Find the string "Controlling" in the records. Copy every line it appears in.

══════════════════════════════

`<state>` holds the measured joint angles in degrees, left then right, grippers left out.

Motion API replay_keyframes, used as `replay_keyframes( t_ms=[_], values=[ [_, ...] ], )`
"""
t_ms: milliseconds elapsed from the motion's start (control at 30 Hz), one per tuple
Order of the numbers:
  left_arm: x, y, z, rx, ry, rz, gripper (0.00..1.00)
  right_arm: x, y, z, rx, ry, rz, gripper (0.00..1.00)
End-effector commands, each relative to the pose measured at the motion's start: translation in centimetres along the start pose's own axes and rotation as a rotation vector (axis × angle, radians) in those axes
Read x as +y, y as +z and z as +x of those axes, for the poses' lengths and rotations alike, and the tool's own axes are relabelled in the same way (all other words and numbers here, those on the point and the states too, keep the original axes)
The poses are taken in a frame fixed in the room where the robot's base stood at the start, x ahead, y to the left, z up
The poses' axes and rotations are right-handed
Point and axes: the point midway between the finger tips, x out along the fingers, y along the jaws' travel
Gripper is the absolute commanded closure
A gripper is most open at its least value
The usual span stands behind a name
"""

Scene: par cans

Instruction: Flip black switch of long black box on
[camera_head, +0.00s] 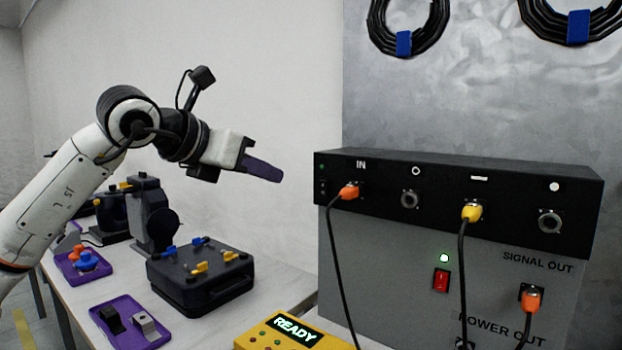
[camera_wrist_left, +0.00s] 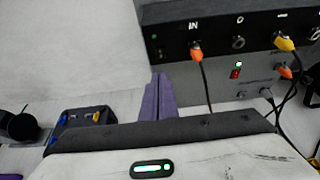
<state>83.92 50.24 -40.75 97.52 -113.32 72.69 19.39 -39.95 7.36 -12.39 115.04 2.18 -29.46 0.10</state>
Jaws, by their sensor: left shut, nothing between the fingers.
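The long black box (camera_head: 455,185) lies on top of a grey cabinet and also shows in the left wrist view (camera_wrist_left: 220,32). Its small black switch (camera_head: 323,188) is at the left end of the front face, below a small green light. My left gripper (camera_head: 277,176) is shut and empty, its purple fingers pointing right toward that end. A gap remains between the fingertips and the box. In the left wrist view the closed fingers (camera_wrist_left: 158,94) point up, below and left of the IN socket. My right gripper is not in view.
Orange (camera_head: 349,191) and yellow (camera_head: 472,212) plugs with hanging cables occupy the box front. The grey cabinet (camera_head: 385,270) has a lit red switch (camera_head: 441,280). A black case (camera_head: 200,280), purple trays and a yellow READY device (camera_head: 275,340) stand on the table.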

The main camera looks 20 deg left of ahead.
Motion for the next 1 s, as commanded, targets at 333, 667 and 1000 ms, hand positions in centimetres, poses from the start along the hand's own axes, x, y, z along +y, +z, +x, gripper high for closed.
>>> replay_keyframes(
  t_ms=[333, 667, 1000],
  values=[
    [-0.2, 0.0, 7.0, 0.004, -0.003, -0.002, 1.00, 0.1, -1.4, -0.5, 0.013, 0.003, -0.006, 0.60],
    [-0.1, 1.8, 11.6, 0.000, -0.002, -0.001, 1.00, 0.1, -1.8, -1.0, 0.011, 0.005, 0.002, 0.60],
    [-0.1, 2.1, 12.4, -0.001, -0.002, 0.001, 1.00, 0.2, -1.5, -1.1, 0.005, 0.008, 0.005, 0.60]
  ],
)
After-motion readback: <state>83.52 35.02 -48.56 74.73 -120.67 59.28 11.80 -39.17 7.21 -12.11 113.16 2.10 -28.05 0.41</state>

══════════════════════════════

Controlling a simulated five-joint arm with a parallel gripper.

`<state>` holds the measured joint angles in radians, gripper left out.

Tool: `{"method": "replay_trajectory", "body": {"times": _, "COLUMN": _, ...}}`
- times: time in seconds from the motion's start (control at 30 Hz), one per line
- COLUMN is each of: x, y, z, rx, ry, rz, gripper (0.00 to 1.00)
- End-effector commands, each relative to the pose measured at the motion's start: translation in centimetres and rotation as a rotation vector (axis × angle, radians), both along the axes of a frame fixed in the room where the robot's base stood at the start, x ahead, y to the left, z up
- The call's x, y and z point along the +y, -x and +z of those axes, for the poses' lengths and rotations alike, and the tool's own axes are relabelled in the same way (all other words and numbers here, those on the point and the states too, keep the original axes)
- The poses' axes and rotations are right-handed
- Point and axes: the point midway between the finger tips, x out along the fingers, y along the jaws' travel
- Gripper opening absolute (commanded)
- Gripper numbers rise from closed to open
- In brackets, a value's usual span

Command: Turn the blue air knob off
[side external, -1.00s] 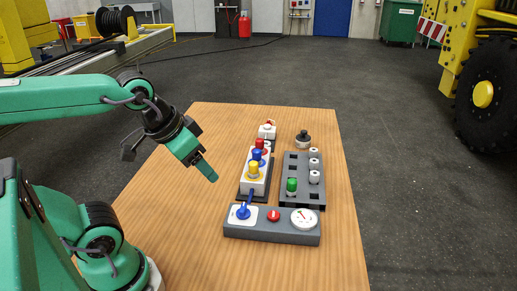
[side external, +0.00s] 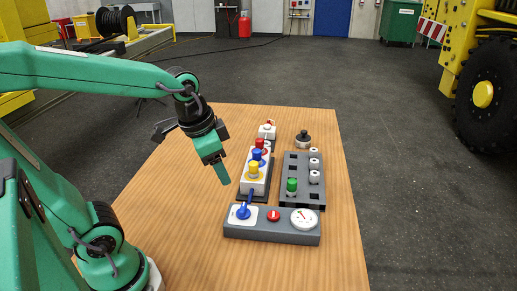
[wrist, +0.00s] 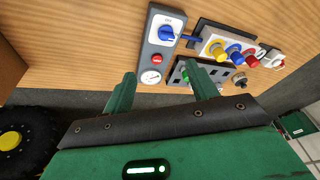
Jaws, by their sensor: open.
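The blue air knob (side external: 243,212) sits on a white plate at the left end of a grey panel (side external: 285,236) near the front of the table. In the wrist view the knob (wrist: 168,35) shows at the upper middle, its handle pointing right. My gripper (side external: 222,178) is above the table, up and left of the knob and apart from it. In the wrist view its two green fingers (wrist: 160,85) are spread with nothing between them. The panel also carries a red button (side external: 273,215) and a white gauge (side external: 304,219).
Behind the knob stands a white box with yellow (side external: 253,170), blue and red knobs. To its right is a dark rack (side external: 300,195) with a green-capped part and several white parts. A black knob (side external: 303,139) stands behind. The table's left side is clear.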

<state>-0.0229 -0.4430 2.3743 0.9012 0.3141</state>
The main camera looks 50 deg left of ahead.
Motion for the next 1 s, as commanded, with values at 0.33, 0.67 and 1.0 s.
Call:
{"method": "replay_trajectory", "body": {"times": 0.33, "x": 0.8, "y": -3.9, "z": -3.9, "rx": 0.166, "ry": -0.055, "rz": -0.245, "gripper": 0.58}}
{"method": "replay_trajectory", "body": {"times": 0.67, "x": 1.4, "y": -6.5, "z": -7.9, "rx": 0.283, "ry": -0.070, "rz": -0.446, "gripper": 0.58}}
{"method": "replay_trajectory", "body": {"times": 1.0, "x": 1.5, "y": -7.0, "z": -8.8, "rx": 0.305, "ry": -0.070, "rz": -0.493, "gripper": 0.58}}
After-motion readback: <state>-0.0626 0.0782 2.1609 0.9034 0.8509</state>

══════════════════════════════

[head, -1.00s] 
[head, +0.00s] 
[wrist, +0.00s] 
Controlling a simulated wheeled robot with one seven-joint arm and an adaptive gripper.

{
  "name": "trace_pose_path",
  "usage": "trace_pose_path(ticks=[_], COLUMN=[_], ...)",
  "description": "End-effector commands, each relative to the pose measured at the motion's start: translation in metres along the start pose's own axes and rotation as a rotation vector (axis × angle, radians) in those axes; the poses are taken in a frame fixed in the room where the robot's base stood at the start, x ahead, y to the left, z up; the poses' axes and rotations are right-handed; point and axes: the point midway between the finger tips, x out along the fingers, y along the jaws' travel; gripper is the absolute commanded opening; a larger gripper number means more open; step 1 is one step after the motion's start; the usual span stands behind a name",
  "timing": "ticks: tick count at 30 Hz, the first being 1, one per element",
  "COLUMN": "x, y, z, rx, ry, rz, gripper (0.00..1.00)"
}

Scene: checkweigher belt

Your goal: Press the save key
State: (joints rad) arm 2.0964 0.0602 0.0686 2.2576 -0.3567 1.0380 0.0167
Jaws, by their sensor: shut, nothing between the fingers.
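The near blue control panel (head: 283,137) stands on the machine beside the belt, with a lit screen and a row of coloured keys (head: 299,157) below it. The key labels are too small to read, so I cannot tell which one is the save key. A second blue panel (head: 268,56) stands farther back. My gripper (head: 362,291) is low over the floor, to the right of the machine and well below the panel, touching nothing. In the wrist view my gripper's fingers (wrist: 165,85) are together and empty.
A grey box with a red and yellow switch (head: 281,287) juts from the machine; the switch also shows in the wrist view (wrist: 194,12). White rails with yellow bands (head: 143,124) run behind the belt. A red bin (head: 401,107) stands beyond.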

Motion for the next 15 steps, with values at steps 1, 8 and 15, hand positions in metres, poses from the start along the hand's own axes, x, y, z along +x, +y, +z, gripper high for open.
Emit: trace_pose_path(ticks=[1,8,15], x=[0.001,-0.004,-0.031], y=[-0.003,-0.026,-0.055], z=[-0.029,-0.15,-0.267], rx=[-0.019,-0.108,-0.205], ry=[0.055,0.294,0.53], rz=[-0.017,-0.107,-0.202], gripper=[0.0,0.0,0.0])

══════════════════════════════

▶ [FULL SOLUTION]
Controlling a simulated five-joint arm with a parallel gripper.
Controlling a simulated wheeled robot with one seven-joint arm and an adaptive gripper.

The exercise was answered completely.